The Board of Directors will include: Deputy Chairman of the Government of the Russian Federation, Defense Minister of the Russian Federation Sergei Ivanov; First Deputy Chairman of the Russian Government's Military-Industrial Commission Vladislav Putilin; Deputy Minister of Industry and Energy of the Russian Federation Andrei Reus; Commander-in-Chief of the Russian Air Force Vladimir Mikhailov; Assistant to the President of the Russian Federation Igor Shuvalov; the Head of the Federal Industry Agency Boris Aleshin; the Head of the Federal Agency for the Management of Federal Property Valeri Nazarov; the Head of the Federal Military-Technical Cooperation Service of the RF Mikhail Dmitriyev; Director-General and General Designer of the Federal State Unitary Enterprise RSK MIG Aleksei Fyodorov; Director General of the Federal State Unitary Enterprise Rosoboronexport Sergei Chemizov; Transport Minister of the Russian Federation Igor Levitin; Deputy Minister of Economic Development and Trade of the Russian Federation Andrei Belousov; Chairman of the Board of the Sberbank of the Russian Federation Andrei Kazmin; President-Chairman of the Board of OAO Vneshtorgbank Andrei Kostin.
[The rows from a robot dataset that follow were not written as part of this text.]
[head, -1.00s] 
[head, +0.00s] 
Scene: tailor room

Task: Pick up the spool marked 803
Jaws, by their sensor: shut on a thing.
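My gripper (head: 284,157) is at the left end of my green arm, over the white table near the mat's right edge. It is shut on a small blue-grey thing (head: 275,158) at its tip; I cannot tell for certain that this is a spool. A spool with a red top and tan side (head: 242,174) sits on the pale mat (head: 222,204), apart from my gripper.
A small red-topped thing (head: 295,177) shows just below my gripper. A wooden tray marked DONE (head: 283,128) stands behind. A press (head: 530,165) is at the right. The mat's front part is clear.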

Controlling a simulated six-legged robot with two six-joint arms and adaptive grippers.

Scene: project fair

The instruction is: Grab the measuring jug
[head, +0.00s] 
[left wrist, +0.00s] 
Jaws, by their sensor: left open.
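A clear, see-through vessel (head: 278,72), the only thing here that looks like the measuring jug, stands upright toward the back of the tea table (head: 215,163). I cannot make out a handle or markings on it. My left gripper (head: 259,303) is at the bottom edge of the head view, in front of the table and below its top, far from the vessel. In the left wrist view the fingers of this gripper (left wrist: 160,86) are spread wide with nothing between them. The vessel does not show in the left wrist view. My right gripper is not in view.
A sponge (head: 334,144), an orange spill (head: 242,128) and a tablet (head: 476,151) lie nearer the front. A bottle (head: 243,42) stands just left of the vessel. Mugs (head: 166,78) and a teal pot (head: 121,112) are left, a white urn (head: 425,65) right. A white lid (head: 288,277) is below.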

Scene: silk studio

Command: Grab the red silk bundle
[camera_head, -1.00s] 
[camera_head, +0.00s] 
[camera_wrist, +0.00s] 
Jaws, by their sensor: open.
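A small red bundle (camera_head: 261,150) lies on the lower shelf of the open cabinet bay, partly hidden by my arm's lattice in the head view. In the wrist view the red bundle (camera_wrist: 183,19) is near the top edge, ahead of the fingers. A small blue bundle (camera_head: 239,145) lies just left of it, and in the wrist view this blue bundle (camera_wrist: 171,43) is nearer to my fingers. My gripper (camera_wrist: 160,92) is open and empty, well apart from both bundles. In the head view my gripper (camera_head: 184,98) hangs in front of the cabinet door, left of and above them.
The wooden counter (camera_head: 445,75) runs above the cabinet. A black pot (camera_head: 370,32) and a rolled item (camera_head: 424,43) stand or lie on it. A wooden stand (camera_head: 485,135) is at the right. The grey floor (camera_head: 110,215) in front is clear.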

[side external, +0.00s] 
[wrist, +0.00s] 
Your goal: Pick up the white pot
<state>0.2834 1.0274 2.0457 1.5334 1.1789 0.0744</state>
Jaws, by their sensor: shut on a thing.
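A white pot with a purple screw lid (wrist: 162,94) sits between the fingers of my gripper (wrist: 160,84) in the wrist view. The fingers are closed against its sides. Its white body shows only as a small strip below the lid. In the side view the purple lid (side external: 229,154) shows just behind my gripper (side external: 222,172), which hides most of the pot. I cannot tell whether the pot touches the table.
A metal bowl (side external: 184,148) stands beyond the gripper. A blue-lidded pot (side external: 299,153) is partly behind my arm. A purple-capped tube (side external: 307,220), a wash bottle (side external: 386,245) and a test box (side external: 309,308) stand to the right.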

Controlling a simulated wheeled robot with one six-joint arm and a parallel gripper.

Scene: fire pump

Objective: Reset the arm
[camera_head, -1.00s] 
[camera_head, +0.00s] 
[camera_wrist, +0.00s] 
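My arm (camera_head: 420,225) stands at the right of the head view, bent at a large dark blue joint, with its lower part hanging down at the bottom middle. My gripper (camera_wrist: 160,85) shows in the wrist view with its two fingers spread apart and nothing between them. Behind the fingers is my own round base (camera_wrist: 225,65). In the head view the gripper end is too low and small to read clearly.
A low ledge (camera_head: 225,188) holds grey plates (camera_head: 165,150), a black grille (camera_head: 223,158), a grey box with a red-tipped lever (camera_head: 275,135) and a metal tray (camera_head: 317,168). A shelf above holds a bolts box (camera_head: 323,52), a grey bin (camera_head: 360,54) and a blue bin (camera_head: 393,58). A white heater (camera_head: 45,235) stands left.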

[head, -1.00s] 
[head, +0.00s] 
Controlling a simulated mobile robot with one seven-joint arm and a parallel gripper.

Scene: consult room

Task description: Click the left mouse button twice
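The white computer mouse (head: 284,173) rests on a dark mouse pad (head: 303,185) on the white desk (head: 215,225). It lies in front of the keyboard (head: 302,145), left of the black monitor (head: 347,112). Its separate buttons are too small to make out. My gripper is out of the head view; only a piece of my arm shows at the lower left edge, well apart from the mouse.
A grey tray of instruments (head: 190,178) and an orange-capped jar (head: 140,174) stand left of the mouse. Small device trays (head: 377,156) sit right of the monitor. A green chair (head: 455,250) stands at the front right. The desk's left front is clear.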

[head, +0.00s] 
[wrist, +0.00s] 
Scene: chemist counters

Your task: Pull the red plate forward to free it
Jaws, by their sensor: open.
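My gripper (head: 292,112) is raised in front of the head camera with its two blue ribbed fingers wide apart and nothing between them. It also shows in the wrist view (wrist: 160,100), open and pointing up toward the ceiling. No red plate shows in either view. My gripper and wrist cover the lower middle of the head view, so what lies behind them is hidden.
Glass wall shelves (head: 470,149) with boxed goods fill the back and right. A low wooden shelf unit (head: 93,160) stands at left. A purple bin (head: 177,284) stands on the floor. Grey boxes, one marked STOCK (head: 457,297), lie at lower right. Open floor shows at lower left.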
On 09 August 2007 it was reported that the Tashkent aviation production association named after Chkalov (TAPOiCh) specializing in the production of transport airplanes IL-76 and IL-114, would be included into United Aircraft Building Corporation (OAK). This decision was made as a result of negotiations of Senior Deputy Prime Minister Sergei Ivanov, Chair of the Board of Directors of OAK, with th authorities of Uzbekistan.
By 2012, Sukhoi was calling the shots in the UAC, while Tupolev is practically bankrupt and is surviving by renting out its premises. The Superjet was the authorities’ pet project and a good investment destination.